The remix of "Lovers In Japan" is alright. Nothing amazing. No radical reinvention, but an alternative view on an established favourite. It's a worthy inclusion, but not exactly 100% absolutely essential to your continued existence on the planet : then again, apart from food and water and heat, little is.
Overall, this EP is an exciting curio, a fine release, well worthy of purchase, a perfect counterpoint to the original / companion album, and if you like that, you should buy this.

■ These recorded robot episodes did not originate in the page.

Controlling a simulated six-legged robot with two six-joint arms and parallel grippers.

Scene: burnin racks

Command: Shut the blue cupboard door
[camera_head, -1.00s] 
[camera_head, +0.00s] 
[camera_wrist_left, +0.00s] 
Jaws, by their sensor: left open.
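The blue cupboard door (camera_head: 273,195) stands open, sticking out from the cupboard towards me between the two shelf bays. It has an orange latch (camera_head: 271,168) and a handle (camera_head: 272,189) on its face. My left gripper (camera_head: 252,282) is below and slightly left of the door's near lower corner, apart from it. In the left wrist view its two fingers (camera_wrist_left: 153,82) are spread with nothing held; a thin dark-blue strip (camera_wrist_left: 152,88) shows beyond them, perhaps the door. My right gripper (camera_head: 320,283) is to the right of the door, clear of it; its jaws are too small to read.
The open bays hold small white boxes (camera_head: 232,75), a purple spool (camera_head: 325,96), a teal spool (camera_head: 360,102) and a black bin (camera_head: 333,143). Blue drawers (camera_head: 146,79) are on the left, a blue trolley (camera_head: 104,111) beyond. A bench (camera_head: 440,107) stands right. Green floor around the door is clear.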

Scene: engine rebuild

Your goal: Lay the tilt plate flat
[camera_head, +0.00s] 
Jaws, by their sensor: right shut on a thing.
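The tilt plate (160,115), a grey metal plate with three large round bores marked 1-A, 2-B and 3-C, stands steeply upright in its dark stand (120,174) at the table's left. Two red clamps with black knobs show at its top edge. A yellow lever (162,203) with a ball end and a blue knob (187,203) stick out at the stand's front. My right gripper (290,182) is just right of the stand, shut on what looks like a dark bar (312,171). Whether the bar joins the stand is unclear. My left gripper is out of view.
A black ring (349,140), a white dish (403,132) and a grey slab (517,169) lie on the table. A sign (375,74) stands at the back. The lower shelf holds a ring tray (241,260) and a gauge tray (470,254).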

It seems that Lost+ with Jay-Z has received most of the attention prior to Prospekt's March being released, but there is so much more to talk about on this great album. And album it definitely feels like, even though it has been released as an EP. Coming in at just under half an hour, there are 8 tracks. Two of them are alternative versions, but Life In Technicolor II is the real surprise here - not an alternative or a continuation, this is the full song with lyrics as it was originally intended to be. Extremely catchy as an instrumental, it is a rousing stadium pleasing song that in itself makes this CD as much a part of Viva La Vida as the original CD was. Glass Of Water and Rainy Day are also fantastic uplifting songs - well written and anthemic. And Prospekt's March/Poppyfields and Now My Feet Won't Touch The Ground are more introspective, thought-provoking songs that balance the earlier exuberance.
If you have Viva La Vida or Death and All His Friends and enjoyed it, you will really miss out if you don't get Prospekt's March too, as together they basically make CD1 and CD2 of a 2CD set, and fit together to make a classic album to be enjoyed for years to come.
And I seriously can't get Life In Technicolor out of my head.